Book Review: “Fair Food” edited by Nick Rose

by Jan

Fair FoodThis book is a compilation of chapters written by people involved in local food production in one way or another. Nick Rose asked them to write a chapter about how their interest in the food production business, and how that came about.

The main question is why did they write it? Because the food system is broken.

Here’s what Nick wrote in his introduction – it’s the issue in a nutshell:

Why is it broken?

Because we have fully applied the technologies and the mindset of industrialisation to food and farming. And because we have combined industrialisation with the logic and the imperative of endlessly increasing production, regardless of the consequences.

What does that mean? It means we have over-exploited our land, degraded our soils and damaged our river systems. It means Australia has one of the highest rates of deforestation, biodiversity loss and species extinction on the planet. It means, globally, that the food system contributes as much as 50 per cent of all greenhouse gas emissions.

It means that we have a supermarket duopoly that controls 70 to 80 per cent of the grocery market, forcing farmers and food processors to take whatever prices the duopoly offers. A hundred years ago farmers received 90 cents of every dollar’s worth of food they produced; today it’s around 10 cents.

Some of these participants, from different backgrounds, have endured setbacks but they are so passionate about food that they have battled on relentlessly to become agents of change. These people’s lives indicate that one has to be resilient to stick at being an activist in changing the food system, and for that reason they are inspirational. You get some political theory, education, advocacy, memoirs, and autobiography.

Nick Rose is the national co-ordinator of the Australian Food Sovereignty Alliance which initiated the first crowd-sourced food policy document, the People’s Food Plan.

Michael Croft is a farmer and stepped into international food politics; he asserts that the failure of the food system is associated with the illogical nature of neoliberalism. Angelo Eliades writes about the virtues permaculture. Tammi Jonas started as a self-confessed junk foodie, then a vegetarian who became an ethical pig breeder and butcher.

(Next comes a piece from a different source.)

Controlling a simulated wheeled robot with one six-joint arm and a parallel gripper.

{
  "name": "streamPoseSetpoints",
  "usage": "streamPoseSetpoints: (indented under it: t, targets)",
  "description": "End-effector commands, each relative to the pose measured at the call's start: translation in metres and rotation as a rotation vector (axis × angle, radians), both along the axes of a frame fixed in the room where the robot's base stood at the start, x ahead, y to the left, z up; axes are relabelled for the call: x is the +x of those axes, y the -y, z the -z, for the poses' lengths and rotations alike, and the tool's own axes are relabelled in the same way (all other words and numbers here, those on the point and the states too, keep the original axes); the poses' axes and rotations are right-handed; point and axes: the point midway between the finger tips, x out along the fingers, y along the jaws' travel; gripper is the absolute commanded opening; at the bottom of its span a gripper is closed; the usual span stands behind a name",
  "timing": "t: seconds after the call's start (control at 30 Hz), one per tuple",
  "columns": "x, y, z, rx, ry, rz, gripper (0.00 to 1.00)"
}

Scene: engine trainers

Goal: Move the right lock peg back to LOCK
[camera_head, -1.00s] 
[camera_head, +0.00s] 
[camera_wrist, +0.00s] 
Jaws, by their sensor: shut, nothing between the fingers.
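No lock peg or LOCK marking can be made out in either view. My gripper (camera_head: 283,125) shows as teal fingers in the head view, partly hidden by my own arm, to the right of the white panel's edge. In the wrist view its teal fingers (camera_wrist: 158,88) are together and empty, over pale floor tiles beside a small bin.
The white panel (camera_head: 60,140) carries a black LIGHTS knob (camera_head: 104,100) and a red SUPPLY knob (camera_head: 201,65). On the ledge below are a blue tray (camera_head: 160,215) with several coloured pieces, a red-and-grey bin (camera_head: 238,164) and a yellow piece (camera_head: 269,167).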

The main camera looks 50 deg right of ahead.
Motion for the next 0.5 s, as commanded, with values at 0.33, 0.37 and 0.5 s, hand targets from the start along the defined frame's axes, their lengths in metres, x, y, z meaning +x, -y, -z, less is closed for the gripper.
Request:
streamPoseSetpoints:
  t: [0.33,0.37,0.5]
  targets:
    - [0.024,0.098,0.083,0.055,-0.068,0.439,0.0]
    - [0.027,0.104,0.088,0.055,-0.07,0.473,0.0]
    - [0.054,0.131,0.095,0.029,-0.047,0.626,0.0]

But as consumers, do we really have to cut and roll our own oats? Or kill and butcher our own meat to become responsible citizens? No, but reading this book means that one is not alone in trying to shop, eat enjoyably, and not waste food. And protest when large organisations want to frack, mine and destroy the food bowls of Australia. And there’s some comfort in knowing that.

Maybe the next book could address the methods of how these people farm and produce food, as well as their visions for the future of farming.